==== Material for this task ====

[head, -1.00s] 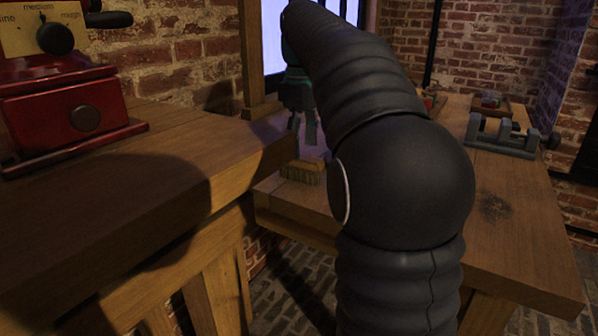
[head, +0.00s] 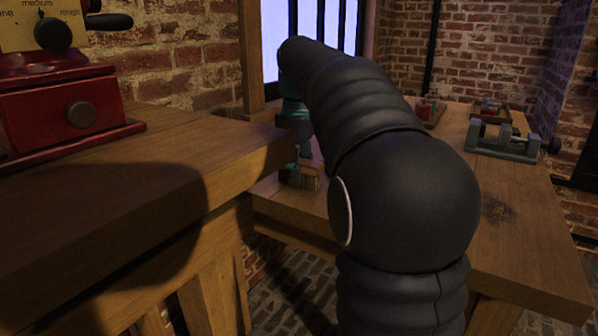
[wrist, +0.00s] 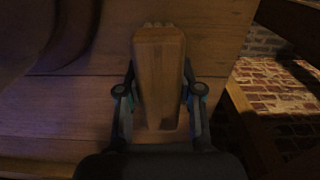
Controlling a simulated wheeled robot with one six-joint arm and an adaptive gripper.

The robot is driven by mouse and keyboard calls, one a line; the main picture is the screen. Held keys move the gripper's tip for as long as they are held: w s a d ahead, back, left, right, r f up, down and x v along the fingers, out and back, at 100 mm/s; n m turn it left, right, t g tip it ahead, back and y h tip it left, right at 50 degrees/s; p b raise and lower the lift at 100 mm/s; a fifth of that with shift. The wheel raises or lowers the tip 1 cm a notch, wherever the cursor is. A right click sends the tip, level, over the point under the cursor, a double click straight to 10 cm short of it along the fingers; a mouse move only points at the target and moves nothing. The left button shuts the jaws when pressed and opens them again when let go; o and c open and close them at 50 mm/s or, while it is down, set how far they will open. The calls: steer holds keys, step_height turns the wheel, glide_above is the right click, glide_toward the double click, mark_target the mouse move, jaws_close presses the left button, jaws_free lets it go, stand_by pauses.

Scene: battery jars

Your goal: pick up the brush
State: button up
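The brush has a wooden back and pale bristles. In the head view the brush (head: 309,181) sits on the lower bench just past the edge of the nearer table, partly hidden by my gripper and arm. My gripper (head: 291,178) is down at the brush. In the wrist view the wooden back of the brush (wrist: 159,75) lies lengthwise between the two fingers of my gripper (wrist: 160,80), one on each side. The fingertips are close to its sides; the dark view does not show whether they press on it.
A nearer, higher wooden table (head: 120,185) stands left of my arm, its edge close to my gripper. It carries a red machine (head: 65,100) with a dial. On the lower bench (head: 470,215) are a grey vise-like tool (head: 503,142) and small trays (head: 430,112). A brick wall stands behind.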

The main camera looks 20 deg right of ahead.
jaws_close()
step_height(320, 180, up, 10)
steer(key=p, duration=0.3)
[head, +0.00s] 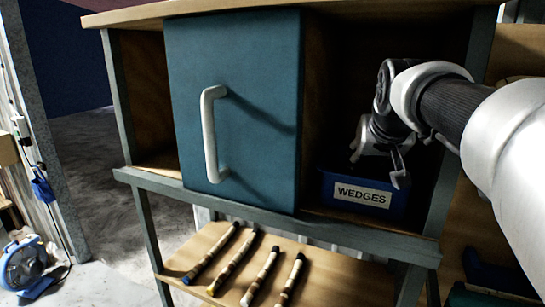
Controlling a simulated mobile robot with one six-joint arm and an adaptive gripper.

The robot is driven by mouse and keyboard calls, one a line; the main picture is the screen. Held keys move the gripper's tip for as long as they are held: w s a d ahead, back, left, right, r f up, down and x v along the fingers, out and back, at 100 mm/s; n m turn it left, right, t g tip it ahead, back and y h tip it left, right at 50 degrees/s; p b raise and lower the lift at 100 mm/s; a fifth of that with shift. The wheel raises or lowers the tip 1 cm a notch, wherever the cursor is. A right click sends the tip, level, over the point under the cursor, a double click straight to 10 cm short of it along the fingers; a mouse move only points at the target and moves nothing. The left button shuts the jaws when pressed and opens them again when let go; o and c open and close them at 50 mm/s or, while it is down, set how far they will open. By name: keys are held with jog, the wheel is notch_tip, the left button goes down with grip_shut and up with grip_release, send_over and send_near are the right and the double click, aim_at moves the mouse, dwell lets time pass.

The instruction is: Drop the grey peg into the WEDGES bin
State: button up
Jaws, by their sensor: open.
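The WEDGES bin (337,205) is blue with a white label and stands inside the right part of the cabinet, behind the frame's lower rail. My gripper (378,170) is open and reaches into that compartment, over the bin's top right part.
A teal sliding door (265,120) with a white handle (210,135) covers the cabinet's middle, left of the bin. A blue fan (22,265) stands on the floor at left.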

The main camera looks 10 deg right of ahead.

====

[Task objective]:
Quote the data above in full and without alteration; skip the pictures.

[Correct result]:
[head, -1.00s] 
[head, +0.00s] 
[wrist, +0.00s] 
Controlling a simulated wheeled robot with one six-joint arm and an adaptive gripper.

The robot is driven by mouse and keyboard calls, one a line; the main picture is the screen. Held keys move the gripper's tip for as long as they are held: w s a d ahead, back, left, right, r f up, down and x v along the fingers, out and back, at 100 mm/s; n m turn it left, right, t g tip it ahead, back and y h tip it left, right at 50 degrees/s; p b raise and lower the lift at 100 mm/s; a fifth of that with shift. The wheel raises or lowers the tip 1 cm a notch, wherever the cursor is. A right click sends the tip, level, over the point under the cursor, a double click straight to 10 cm short of it along the fingers; a mouse move only points at the target and moves nothing. The left button shuts the jaws when pressed and opens them again when let go; o and c open and close them at 50 mm/s or, while it is down, set how far they will open. The calls: steer holds keys, step_height turns the wheel, glide_above is the right click, glide_toward the double click, mark_target the mouse move, jaws_close presses the left button, jaws_free lets it go, stand_by pauses.

Scene: battery jars

Your goal: pick up the brush
State: button up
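The brush has a wooden back and pale bristles. In the head view the brush (head: 309,181) sits on the lower bench just past the edge of the nearer table, partly hidden by my gripper and arm. My gripper (head: 291,178) is down at the brush. In the wrist view the wooden back of the brush (wrist: 159,75) lies lengthwise between the two fingers of my gripper (wrist: 160,80), one on each side. The fingertips are close to its sides; the dark view does not show whether they press on it.
A nearer, higher wooden table (head: 120,185) stands left of my arm, its edge close to my gripper. It carries a red machine (head: 65,100) with a dial. On the lower bench (head: 470,215) are a grey vise-like tool (head: 503,142) and small trays (head: 430,112). A brick wall stands behind.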

The main camera looks 20 deg right of ahead.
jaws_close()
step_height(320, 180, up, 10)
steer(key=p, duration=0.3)
[head, +0.00s] 
Controlling a simulated mobile robot with one six-joint arm and an adaptive gripper.

The robot is driven by mouse and keyboard calls, one a line; the main picture is the screen. Held keys move the gripper's tip for as long as they are held: w s a d ahead, back, left, right, r f up, down and x v along the fingers, out and back, at 100 mm/s; n m turn it left, right, t g tip it ahead, back and y h tip it left, right at 50 degrees/s; p b raise and lower the lift at 100 mm/s; a fifth of that with shift. The wheel raises or lowers the tip 1 cm a notch, wherever the cursor is. A right click sends the tip, level, over the point under the cursor, a double click straight to 10 cm short of it along the fingers; a mouse move only points at the target and moves nothing. The left button shuts the jaws when pressed and opens them again when let go; o and c open and close them at 50 mm/s or, while it is down, set how far they will open. By name: keys are held with jog, the wheel is notch_tip, the left button goes down with grip_shut and up with grip_release, send_over and send_near are the right and the double click, aim_at moves the mouse, dwell lets time pass.

The instruction is: Drop the grey peg into the WEDGES bin
State: button up
Jaws, by their sensor: open.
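The WEDGES bin (337,205) is blue with a white label and stands inside the right part of the cabinet, behind the frame's lower rail. My gripper (378,170) is open and reaches into that compartment, over the bin's top right part.
A teal sliding door (265,120) with a white handle (210,135) covers the cabinet's middle, left of the bin. A blue fan (22,265) stands on the floor at left.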

The main camera looks 10 deg right of ahead.

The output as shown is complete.